Written instruction: Present the following data again exactly as it is shown.

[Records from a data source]
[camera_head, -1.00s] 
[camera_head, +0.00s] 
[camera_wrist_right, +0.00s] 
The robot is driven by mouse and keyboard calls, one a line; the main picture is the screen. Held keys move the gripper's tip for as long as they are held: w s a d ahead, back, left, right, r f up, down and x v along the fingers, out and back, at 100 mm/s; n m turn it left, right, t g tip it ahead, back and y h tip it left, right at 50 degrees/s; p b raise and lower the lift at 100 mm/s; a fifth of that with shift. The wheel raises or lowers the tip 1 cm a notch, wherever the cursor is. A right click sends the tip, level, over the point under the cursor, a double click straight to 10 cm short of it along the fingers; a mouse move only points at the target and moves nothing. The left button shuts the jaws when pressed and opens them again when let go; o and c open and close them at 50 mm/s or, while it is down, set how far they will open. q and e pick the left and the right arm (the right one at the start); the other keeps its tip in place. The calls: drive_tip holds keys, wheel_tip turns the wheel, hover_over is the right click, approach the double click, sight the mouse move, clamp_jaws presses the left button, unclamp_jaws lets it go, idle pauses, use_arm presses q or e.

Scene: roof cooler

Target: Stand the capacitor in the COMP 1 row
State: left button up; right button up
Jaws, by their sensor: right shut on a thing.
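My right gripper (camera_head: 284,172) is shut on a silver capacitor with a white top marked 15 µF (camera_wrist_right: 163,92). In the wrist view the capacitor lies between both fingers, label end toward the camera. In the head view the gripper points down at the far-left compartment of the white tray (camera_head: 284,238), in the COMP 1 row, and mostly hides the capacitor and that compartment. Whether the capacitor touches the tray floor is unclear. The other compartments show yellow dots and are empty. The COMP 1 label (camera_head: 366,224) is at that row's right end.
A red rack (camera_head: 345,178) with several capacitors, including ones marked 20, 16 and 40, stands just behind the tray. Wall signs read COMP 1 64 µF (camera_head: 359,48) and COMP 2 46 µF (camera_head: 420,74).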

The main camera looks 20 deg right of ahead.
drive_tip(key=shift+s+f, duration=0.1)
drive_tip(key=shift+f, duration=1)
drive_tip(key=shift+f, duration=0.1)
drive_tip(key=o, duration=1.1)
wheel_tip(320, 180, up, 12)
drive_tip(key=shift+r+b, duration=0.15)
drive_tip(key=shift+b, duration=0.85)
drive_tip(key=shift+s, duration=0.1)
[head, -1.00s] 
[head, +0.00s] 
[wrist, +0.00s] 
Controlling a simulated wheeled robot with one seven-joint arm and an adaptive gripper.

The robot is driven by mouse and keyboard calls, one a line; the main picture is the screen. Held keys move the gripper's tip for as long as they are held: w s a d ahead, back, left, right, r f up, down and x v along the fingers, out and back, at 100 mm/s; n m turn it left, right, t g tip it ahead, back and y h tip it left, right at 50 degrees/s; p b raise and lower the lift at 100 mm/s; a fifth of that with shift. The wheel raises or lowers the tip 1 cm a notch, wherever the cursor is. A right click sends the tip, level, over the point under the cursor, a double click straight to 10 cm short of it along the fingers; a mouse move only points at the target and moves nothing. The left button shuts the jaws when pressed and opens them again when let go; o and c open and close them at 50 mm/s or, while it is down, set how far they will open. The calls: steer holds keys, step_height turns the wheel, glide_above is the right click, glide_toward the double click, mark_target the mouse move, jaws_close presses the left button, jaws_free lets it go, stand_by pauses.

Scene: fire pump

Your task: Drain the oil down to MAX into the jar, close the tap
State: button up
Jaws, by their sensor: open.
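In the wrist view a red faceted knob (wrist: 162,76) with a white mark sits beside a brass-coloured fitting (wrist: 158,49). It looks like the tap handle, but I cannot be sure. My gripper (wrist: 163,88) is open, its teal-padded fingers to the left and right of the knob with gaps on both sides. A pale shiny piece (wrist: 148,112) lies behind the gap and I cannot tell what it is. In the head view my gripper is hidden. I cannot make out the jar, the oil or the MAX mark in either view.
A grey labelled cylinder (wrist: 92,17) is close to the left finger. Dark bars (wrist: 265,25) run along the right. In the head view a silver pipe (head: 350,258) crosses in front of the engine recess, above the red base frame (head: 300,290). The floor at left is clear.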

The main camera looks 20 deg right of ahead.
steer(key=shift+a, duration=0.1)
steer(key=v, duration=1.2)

Worked solution:
[camera_head, -1.00s] 
[camera_head, +0.00s] 
[camera_wrist_right, +0.00s] 
The robot is driven by mouse and keyboard calls, one a line; the main picture is the screen. Held keys move the gripper's tip for as long as they are held: w s a d ahead, back, left, right, r f up, down and x v along the fingers, out and back, at 100 mm/s; n m turn it left, right, t g tip it ahead, back and y h tip it left, right at 50 degrees/s; p b raise and lower the lift at 100 mm/s; a fifth of that with shift. The wheel raises or lowers the tip 1 cm a notch, wherever the cursor is. A right click sends the tip, level, over the point under the cursor, a double click straight to 10 cm short of it along the fingers; a mouse move only points at the target and moves nothing. The left button shuts the jaws when pressed and opens them again when let go; o and c open and close them at 50 mm/s or, while it is down, set how far they will open. q and e pick the left and the right arm (the right one at the start); the other keeps its tip in place. The calls: drive_tip holds keys, wheel_tip turns the wheel, hover_over is the right click, approach the double click, sight the mouse move, clamp_jaws presses the left button, unclamp_jaws lets it go, idle pauses, use_arm presses q or e.

Scene: roof cooler

Target: Stand the capacitor in the COMP 1 row
State: left button up; right button up
Jaws, by their sensor: right shut on a thing.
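My right gripper (camera_head: 284,172) is shut on a silver capacitor with a white top marked 15 µF (camera_wrist_right: 163,92). In the wrist view the capacitor lies between both fingers, label end toward the camera. In the head view the gripper points down at the far-left compartment of the white tray (camera_head: 284,238), in the COMP 1 row, and mostly hides the capacitor and that compartment. Whether the capacitor touches the tray floor is unclear. The other compartments show yellow dots and are empty. The COMP 1 label (camera_head: 366,224) is at that row's right end.
A red rack (camera_head: 345,178) with several capacitors, including ones marked 20, 16 and 40, stands just behind the tray. Wall signs read COMP 1 64 µF (camera_head: 359,48) and COMP 2 46 µF (camera_head: 420,74).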

The main camera looks 20 deg right of ahead.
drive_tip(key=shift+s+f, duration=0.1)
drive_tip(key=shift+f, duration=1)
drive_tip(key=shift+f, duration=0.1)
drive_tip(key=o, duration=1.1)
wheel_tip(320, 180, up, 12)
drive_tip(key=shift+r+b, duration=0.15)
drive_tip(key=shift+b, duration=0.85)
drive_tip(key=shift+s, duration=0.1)
[head, -1.00s] 
[head, +0.00s] 
[wrist, +0.00s] 
Controlling a simulated wheeled robot with one seven-joint arm and an adaptive gripper.

The robot is driven by mouse and keyboard calls, one a line; the main picture is the screen. Held keys move the gripper's tip for as long as they are held: w s a d ahead, back, left, right, r f up, down and x v along the fingers, out and back, at 100 mm/s; n m turn it left, right, t g tip it ahead, back and y h tip it left, right at 50 degrees/s; p b raise and lower the lift at 100 mm/s; a fifth of that with shift. The wheel raises or lowers the tip 1 cm a notch, wherever the cursor is. A right click sends the tip, level, over the point under the cursor, a double click straight to 10 cm short of it along the fingers; a mouse move only points at the target and moves nothing. The left button shuts the jaws when pressed and opens them again when let go; o and c open and close them at 50 mm/s or, while it is down, set how far they will open. The calls: steer holds keys, step_height turns the wheel, glide_above is the right click, glide_toward the double click, mark_target the mouse move, jaws_close presses the left button, jaws_free lets it go, stand_by pauses.

Scene: fire pump

Your task: Drain the oil down to MAX into the jar, close the tap
State: button up
Jaws, by their sensor: open.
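In the wrist view a red faceted knob (wrist: 162,76) with a white mark sits beside a brass-coloured fitting (wrist: 158,49). It looks like the tap handle, but I cannot be sure. My gripper (wrist: 163,88) is open, its teal-padded fingers to the left and right of the knob with gaps on both sides. A pale shiny piece (wrist: 148,112) lies behind the gap and I cannot tell what it is. In the head view my gripper is hidden. I cannot make out the jar, the oil or the MAX mark in either view.
A grey labelled cylinder (wrist: 92,17) is close to the left finger. Dark bars (wrist: 265,25) run along the right. In the head view a silver pipe (head: 350,258) crosses in front of the engine recess, above the red base frame (head: 300,290). The floor at left is clear.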

The main camera looks 20 deg right of ahead.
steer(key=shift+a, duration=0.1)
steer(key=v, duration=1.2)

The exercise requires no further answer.